Choices for plant life may be inhibited by the desert’s hot temperatures, but don’t think that you don’t have options. You can make your yard thrive in the toughest conditions with the right plant life.
Picking plants that are drought and heat resistant is key to ensuring the longevity of your garden. With Phoenix being in the USDA Plant Hardiness Zones 9b-10b, you'll want to first understant what types of plants do well in these zones to make gardening easy on yourself and the plants chosen. Here are three native plant types and specific suggestions for easy gardening in Phoenix.
There are many different kinds of cacti to choose from for your garden, including blooming cacti. Depending on what you’re going for, and how much work you want to put in, cacti might be the perfect fit for you. You can pick such options as Beavertail Prickly Pear, which grows fairly low to the ground and has bright pink flowers.
For something significantly taller, you could go with the Organ Pipe. It can grow ten feet tall with very little outside input. In fact, most cacti require very little effort to keep alive.
Another great native cacti to use in your garden is Parry’s Agave (pictured in the image above). It looks very similar to an artichoke with some extra thorns on the side. Cacti and succulants alike don't require much maintenance and can survive with minimal watering.
Just because you’re in the desert doesn’t mean you can’t make your yard bright and colorful with some flowers. There are plenty of types to pick from in a variety of colors. Parry’s Penstemon grows up to two feet tall and has flowers that bloom all along the stem of the plant. Weeping Dalea is a shrub with lovely violet flowers. Little-leaf Cordia is also a shrub that grows in a similar shape to Weeping Dalea, with flowers as white as winter snow.
You can also consider growing roses, but these require more care than the previous types of flower. Making sure it is adequately watered and has access to shade is important to their survival, but they can survive in the desert.

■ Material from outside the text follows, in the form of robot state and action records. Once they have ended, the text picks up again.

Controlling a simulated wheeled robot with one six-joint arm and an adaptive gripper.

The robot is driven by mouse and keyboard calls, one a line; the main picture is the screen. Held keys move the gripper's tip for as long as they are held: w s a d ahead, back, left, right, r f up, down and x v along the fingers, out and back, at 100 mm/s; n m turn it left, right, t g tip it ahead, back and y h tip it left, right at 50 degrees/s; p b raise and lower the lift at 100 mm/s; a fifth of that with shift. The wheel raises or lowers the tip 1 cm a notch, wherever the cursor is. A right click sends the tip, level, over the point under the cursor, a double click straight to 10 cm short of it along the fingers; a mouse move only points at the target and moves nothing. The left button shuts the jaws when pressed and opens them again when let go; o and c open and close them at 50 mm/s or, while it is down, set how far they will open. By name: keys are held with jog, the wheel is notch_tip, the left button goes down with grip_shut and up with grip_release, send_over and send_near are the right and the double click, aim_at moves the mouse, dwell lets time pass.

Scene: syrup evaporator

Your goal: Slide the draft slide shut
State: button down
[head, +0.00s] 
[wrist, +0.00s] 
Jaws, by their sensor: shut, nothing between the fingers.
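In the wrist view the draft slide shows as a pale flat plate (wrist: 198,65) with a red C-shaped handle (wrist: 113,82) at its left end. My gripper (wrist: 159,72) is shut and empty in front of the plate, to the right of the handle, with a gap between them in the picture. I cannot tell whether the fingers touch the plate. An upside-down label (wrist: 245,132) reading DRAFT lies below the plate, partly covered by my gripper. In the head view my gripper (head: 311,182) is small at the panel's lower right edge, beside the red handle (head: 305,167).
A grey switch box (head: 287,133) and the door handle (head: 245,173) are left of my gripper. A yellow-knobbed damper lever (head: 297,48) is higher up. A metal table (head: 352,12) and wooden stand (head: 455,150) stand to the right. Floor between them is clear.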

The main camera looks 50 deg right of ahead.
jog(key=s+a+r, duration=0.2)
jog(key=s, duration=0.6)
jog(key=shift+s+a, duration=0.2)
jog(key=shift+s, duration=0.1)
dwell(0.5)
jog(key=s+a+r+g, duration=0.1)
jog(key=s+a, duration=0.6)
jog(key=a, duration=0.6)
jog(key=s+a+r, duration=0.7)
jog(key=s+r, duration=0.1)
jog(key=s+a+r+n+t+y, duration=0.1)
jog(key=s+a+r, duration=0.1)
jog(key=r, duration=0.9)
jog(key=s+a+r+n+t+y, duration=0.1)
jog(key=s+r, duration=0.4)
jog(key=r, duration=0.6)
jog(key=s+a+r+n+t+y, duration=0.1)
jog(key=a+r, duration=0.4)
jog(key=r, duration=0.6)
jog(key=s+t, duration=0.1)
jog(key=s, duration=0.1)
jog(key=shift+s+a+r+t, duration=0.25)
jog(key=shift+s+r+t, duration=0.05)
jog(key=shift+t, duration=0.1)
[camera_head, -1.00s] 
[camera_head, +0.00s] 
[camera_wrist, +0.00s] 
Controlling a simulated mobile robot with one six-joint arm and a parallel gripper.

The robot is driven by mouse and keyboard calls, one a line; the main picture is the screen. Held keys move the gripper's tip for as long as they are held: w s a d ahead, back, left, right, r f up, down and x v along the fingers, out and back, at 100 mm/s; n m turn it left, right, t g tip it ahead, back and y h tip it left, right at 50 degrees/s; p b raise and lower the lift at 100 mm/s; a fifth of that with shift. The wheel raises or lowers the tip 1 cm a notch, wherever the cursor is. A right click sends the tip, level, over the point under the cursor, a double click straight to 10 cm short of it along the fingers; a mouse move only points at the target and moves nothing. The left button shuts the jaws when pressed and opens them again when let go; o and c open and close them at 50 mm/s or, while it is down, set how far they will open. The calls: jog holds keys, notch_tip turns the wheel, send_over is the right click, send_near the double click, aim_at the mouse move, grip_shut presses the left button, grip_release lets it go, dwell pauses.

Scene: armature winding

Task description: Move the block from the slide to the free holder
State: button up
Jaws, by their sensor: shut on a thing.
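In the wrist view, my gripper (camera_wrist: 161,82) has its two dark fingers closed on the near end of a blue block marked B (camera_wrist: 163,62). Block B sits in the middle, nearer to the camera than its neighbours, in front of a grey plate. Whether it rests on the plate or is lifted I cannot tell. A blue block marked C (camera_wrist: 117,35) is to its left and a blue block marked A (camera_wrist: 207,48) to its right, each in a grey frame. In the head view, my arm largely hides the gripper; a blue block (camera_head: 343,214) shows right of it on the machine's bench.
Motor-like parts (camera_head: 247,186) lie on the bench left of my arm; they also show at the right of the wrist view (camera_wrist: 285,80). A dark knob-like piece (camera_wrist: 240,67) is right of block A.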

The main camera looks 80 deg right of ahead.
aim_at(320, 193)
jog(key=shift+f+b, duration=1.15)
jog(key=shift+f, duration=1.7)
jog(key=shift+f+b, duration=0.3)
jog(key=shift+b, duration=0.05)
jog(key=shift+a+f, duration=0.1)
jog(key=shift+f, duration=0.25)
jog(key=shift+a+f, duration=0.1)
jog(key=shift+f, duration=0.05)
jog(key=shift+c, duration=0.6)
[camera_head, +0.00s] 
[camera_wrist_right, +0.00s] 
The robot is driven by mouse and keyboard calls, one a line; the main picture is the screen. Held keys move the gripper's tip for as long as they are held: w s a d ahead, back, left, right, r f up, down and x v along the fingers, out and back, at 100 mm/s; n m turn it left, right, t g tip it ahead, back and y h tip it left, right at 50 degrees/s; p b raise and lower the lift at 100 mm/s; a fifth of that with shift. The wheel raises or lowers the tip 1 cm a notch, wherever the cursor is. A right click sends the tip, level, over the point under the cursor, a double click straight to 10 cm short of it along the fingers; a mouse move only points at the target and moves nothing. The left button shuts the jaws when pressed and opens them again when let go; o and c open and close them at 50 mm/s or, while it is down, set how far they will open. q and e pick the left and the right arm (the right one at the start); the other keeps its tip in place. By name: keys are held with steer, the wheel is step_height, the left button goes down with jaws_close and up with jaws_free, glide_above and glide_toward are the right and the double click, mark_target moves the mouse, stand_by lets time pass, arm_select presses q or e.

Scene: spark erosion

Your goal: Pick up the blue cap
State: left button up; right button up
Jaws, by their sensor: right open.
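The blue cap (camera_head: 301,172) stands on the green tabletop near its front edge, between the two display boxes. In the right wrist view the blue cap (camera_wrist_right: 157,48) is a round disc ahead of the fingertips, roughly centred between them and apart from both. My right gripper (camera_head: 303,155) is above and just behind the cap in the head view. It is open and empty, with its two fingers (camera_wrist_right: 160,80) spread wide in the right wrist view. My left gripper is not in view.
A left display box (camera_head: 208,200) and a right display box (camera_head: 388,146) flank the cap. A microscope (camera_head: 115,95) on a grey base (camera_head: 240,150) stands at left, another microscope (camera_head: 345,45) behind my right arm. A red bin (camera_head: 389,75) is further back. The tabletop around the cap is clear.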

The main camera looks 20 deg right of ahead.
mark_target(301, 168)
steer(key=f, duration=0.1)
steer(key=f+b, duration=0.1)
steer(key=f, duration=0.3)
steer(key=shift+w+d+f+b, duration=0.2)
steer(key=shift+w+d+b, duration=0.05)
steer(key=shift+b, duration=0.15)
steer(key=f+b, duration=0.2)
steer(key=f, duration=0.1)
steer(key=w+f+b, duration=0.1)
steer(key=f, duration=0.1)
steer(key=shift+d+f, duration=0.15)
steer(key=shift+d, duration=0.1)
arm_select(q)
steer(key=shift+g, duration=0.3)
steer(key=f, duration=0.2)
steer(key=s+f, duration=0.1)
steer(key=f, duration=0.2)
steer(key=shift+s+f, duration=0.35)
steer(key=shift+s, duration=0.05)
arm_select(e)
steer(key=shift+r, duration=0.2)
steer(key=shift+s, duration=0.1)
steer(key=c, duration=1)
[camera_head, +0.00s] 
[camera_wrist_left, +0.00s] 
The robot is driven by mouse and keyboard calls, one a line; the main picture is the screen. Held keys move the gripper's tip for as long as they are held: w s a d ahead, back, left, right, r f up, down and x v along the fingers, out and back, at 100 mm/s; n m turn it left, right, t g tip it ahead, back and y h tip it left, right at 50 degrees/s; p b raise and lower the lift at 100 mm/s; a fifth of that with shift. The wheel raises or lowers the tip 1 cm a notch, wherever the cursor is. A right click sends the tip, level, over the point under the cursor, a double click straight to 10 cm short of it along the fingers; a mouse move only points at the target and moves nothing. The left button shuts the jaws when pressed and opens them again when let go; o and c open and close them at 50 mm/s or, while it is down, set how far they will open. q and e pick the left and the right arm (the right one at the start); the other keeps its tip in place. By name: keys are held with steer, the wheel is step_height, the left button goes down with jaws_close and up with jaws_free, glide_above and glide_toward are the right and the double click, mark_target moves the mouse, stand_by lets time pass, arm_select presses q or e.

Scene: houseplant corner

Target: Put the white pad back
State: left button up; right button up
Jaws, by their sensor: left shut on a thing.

A personal favorite is the Baja Fairy Duster, in part to its hilarious name. Another bush shaped plant, the flowers range from a deep red to a light pink. When the flowers bloom, they grow in a similar appearance to a firework.
Now that we’ve covered the plants that stay relatively low to the ground, let’s move on to the towering behemoths themselves. Trees may take a long time to grow, but the results are always satisfying. Ironwood trees grow up to 25 feet tall, though it takes them many years to get there. Their bark is covered in thorns, so make sure not to let pets or young children play too close.
Velvet Mesquite has no thorns to speak of, and grows significantly faster than the Ironwood trees. They grow to the same height as Ironwoods, though their branches are more twisted and the bark is much darker. Their flowers are a dazzling yellow color, a nice color addition to any yard. The Palo Blanco tree looks like a cross between a Shedding Dogwood tree and a Weeping Willow. It's off white bark sheds year round. The branches of a Palo Blanco tree droop in a very similar fashion to the Weeping Willow trees.
Before you decide what plants to get, it’s important to consider the vision for your yard as a whole. Choosing whether you want lots of shade, lots of flowers, or few plants at all will help lead you in your desired direction. While there are many more plants to pick from, this list should help you get on the right track.